Part IX: Unhappy Anniversary

It has occurred to El Hyena that our nation is approaching a momentous anniversary. Two weeks from today, another Friday, many people will stop what they’re doing and think back fifty years. They will remember where they were and what they were doing when they first heard about something horrible and unthinkable and, for some, incomprehensible.

El Hyena was in the second grade in Mrs. Heflin’s class at Clarkston Elementary School in Tyler, Texas. At some point during the day (El Hyena is a little fuzzy on whether it was morning or afternoon, but he’s old and addled now) another teacher burst through the door into our classroom. She was crying and started whispering to our teacher, who then started crying herself. They both ran out into the hall to join other teachers, all of whom were crying. Neither El Hyena nor any other of his fellow second graders had any idea what was going on, but figured it must be something bad. After all, none of us had ever seen Mrs. Heflin cry before, and she taught second graders.

After a little while Mrs. Heflin (being as how it was 1963, there was no such word as “Ms.”) came back into the room and told us our parents would come get us and take us home. At this point, no one had told us anything but we all figured getting to leave school early was a pretty good deal. All of us kids were standing outside on the sidewalk, and a big line of cars was moving slowly through the circle drive, each picking up a kid or two at a time, and driving off. The teachers were still crying.

Then El Hyena saw Imogene, the very nice lady who looked after El Hyena and his little brother until our Mom came home later in the afternoon. El Hyena’s mother was a teacher at another elementary school. Imogene was also crying, and it was she who told El Hyena what was going on. When she told El Hyena the President had been assassinated, El Hyena asked her “What’s assassinated mean ?”; when told, El Hyena’s reaction was “Really ?”. Remember, El Hyena was too young to have said “No sh@# ?”.

When El Hyena got home his little brother was already there.
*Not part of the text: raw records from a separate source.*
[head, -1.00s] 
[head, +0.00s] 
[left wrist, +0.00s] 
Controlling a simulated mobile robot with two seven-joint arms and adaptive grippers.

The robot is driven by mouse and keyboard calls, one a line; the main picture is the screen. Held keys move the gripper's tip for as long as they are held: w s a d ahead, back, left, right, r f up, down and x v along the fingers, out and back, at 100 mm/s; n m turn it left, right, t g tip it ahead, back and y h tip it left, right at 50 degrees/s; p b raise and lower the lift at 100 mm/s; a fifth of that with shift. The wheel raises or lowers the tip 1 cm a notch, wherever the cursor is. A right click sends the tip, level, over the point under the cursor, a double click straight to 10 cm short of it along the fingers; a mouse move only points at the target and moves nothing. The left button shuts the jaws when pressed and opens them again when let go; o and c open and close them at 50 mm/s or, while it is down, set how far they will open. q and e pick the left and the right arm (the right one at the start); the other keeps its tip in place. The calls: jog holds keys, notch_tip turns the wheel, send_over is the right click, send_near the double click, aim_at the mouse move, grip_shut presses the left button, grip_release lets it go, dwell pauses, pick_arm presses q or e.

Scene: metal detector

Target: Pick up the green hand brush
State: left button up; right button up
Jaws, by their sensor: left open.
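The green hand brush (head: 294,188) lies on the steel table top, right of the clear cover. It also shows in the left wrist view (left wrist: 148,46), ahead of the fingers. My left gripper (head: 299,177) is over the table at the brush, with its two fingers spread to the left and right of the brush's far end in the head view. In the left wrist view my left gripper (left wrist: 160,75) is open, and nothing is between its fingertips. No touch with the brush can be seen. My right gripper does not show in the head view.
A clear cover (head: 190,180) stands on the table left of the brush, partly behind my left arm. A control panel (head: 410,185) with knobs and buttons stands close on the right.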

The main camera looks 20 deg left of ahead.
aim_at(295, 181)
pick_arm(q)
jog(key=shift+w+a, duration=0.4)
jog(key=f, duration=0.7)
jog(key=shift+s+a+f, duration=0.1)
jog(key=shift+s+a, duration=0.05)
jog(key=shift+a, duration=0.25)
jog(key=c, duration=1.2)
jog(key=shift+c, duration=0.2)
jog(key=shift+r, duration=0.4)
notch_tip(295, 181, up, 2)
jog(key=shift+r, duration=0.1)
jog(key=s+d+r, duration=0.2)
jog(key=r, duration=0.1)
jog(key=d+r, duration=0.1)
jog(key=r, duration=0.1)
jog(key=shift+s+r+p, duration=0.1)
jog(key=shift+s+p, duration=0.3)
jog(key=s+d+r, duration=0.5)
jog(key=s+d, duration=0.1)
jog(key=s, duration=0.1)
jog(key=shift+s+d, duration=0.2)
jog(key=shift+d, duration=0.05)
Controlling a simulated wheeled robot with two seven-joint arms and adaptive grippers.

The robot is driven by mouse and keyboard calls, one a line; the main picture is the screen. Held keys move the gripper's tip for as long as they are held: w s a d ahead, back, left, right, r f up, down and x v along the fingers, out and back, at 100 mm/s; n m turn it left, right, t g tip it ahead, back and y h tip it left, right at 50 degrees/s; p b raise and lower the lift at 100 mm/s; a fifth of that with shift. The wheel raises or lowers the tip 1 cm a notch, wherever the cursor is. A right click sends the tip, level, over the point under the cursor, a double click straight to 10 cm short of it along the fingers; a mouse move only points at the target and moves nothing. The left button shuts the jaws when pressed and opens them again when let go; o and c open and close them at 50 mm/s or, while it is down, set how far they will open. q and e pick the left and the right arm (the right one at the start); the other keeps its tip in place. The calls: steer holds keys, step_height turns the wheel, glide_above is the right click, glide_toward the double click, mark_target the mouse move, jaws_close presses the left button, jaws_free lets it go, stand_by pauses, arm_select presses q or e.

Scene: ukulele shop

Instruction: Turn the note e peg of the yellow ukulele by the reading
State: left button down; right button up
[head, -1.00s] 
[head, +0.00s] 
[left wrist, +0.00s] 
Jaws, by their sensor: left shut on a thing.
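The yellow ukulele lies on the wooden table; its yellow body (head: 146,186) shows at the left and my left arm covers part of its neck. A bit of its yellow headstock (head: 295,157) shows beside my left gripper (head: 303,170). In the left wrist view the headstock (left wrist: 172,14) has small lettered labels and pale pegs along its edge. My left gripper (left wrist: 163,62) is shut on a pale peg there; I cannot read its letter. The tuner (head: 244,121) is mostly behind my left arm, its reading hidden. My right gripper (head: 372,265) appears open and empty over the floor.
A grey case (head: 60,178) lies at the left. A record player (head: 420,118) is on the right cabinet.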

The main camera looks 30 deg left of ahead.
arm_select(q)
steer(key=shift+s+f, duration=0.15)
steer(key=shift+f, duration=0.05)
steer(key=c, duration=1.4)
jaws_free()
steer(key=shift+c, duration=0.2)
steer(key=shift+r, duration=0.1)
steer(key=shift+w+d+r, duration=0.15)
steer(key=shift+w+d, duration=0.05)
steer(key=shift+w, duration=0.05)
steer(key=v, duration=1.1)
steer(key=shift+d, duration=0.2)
El Hyena asked his little brother if he had any idea what this was all about, but he was no help. Then the Folks came home and, although both were really stressed out, they sat down with us kids and tried to explain it to us. For the next several days, this was all that was on TV. One day, El Hyena and his Daddy were watching TV, where apparently lots of people were waiting for something to happen somewhere over in Dallas. We then saw a guy in a cowboy hat come into the picture leading some scrawny guy, and then some other guy pushes forward and sticks his arm towards the scrawny guy. At this point, El Hyena’s Daddy jumped off the couch and hollered something with which El Hyena was unfamiliar. El Hyena’s Daddy then explained what they had just seen on TV, but didn’t explain what all those words meant.

Of course, then we all watched more TV over the days to come, and it was mostly all about the same thing. Everybody was very sad, including El Hyena, who thought it appropriate that he also be sad. After awhile, it wasn’t on TV anymore, or at least not nearly as much. People still talked about it for a fairly long time, and everybody had their own idea about what had happened and why. Finally, everybody pretty much quit talking about it, so El Hyena figured things were back to “normal”.

Can you imagine what it would have been like if we’d have had the Internet back then ? Nowadays, everybody screams at everybody else on the Internet about everything that happens, whether it be what some politician or actor or football coach said, or what some actress wore to some banquet or as a Halloween costume, etc., etc.

Fifty years later, and since El Hyena is always interested in new books, he has noticed that many, many new books have come out about that president and what happened to him a long time ago. El Hyena has not read any of these new books, but he imagines they contain lots of re-thinking, re-hashing, re-examining, re-theorizing, and revising. There are apparently new movies coming out about it, but El Hyena will not go see any of those. He’ll probably read about them on the Internet.

But what do they know ? El Hyena is pretty sure that none of them were in Mrs. Heflin’s second grade class at Clarkston Elementary School in Tyler, Texas on November 22, 1963.